Identify all lines in the data containing the string "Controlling". Copy them out.

(Tool calls from robot episodes)
#####

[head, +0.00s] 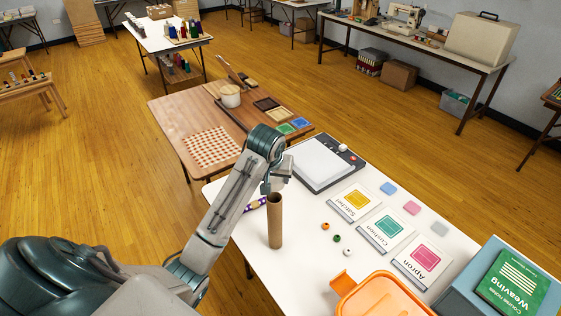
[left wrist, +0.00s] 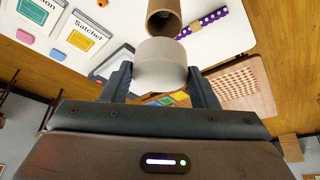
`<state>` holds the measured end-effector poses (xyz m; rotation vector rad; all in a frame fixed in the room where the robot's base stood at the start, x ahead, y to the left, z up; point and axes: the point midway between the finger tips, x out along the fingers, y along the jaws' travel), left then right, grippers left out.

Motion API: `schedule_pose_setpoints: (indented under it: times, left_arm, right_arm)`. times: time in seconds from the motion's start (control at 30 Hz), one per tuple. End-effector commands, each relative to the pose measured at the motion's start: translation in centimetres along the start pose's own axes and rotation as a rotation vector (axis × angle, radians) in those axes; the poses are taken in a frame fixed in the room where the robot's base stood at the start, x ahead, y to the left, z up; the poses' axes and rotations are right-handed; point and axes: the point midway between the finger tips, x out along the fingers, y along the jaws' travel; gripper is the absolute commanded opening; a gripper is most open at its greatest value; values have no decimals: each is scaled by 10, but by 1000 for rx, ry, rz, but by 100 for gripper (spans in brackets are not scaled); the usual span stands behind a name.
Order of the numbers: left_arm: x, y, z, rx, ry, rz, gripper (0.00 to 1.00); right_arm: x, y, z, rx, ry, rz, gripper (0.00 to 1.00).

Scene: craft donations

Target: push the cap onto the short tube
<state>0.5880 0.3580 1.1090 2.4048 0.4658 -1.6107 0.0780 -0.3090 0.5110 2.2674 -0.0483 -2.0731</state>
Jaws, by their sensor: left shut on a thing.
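The brown cardboard tube (head: 275,222) stands upright on the white table in the head view. Its open end (left wrist: 163,18) shows at the top of the left wrist view. My left gripper (head: 274,184) is just above and behind the tube's top in the head view. In the left wrist view its fingers (left wrist: 161,82) are shut on a pale grey-white cap (left wrist: 160,64). The cap appears close to the tube's open end; I cannot tell whether they touch. The cap is mostly hidden by my gripper in the head view. My right gripper is not in view.
A purple dotted strip (head: 256,203) lies beside the tube. Several beads (head: 337,238), labelled cards (head: 385,230) and an orange container (head: 378,298) are to the right. A flat grey-white device (head: 320,163) is behind. A wooden table (head: 180,122) stands beyond.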

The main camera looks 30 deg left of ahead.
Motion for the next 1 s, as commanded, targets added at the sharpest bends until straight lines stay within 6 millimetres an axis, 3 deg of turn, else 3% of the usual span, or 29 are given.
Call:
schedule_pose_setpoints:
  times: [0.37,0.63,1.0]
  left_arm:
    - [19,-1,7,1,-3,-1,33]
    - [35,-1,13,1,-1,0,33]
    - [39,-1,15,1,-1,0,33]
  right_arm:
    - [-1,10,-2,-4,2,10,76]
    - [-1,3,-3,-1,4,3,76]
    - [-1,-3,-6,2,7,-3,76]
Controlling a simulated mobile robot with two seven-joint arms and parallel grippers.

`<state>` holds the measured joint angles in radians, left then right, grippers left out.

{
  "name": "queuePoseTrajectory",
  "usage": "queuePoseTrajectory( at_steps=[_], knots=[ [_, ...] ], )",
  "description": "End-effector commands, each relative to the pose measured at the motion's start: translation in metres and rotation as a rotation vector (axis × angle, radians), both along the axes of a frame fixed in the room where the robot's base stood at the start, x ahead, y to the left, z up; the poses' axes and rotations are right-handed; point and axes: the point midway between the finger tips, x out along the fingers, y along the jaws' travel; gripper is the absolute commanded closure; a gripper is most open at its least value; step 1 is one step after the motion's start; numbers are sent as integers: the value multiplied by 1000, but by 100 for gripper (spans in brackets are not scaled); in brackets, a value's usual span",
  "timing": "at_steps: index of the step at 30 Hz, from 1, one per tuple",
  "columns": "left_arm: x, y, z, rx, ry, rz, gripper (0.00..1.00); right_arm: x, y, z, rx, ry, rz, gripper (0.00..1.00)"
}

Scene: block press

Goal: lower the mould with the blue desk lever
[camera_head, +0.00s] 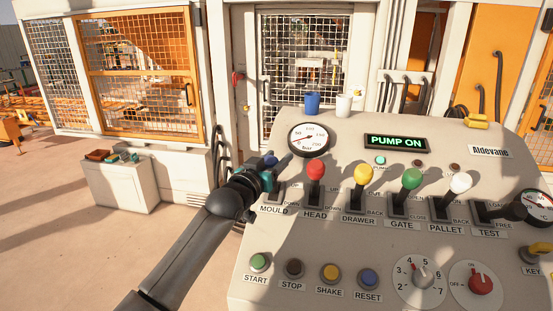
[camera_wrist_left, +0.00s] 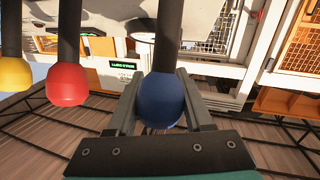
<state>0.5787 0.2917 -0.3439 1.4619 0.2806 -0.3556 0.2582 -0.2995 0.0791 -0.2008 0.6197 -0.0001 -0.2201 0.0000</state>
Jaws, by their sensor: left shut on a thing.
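The blue-knobbed lever (camera_head: 271,160) stands over the MOULD label at the left end of the lever row on the desk (camera_head: 330,245). My left gripper (camera_head: 272,172) is at this lever and partly hides it. In the left wrist view, the blue knob (camera_wrist_left: 161,100) sits between the two fingers of my left gripper (camera_wrist_left: 160,110), which is shut on it. The mould itself cannot be made out. My right gripper does not show.
The red lever (camera_head: 315,170) stands close to the right, then the yellow lever (camera_head: 362,174), green lever (camera_head: 411,179) and white lever (camera_head: 460,184). A lit PUMP ON display (camera_head: 396,142) and a pressure gauge (camera_head: 308,140) are behind. A blue cup (camera_head: 312,103) stands at the desk's back edge.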

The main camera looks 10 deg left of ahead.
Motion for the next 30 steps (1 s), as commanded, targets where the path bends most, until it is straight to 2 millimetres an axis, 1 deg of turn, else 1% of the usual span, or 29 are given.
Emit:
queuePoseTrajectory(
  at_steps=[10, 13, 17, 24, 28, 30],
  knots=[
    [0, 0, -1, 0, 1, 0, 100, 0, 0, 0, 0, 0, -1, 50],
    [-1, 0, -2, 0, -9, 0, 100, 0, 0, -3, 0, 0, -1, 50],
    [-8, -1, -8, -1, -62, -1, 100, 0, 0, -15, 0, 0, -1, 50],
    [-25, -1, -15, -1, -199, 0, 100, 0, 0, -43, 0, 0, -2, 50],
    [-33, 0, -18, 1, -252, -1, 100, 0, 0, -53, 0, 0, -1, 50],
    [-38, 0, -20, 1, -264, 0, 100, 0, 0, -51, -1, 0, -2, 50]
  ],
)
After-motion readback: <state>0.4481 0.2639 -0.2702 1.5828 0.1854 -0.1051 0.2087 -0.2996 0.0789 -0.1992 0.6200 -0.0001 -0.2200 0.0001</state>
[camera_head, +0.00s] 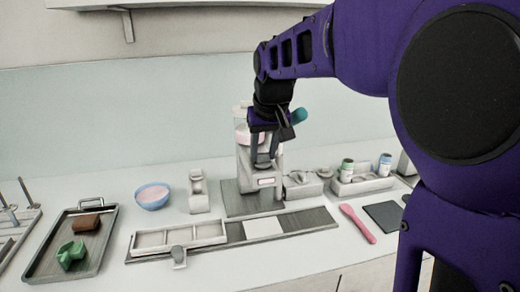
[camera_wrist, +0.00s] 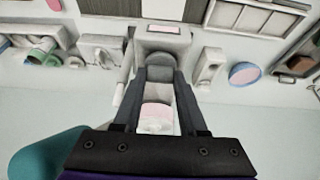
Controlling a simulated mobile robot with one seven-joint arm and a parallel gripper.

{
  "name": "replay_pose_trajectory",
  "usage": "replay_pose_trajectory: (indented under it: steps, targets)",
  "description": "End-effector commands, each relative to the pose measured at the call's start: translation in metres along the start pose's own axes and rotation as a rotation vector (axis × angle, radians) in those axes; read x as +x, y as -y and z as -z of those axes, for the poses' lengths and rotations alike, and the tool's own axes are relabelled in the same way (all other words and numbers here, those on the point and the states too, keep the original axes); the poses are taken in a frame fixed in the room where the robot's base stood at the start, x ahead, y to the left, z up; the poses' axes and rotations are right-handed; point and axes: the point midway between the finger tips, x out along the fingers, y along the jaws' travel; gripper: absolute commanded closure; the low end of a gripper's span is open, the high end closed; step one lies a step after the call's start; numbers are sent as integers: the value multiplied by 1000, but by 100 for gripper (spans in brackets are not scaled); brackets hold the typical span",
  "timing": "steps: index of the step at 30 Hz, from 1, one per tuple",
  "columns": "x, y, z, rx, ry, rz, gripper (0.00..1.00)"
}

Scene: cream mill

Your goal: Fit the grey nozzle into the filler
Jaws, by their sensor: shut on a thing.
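The pale filler (camera_head: 243,172) stands on a dark base plate behind the long tray, with pink contents in its clear hopper. In the wrist view, the filler's body (camera_wrist: 163,45) and the pink hopper (camera_wrist: 156,112) lie beyond and between my fingers. My gripper (camera_head: 264,154) points down at the front of the filler. It is shut on a grey rounded piece, apparently the grey nozzle (camera_wrist: 161,73), at the fingertips. The nozzle also shows low between the fingers in the head view (camera_head: 262,161). I cannot tell whether it touches or sits in the filler; the fingers hide the join.
A teal rounded thing (camera_head: 299,116) is close beside my wrist. A blue bowl (camera_head: 152,196) and a pale stand (camera_head: 198,192) are left of the filler. A grey block (camera_head: 302,185) and a jar rack (camera_head: 362,185) are right. A dark tray (camera_head: 92,257) is far left.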

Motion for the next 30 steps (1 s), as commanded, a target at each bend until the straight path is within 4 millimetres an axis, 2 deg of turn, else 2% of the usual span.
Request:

#####

### THE RESPONSE:
Controlling a simulated mobile robot with two seven-joint arms and parallel grippers.
Controlling a simulated mobile robot with one seven-joint arm and a parallel gripper.

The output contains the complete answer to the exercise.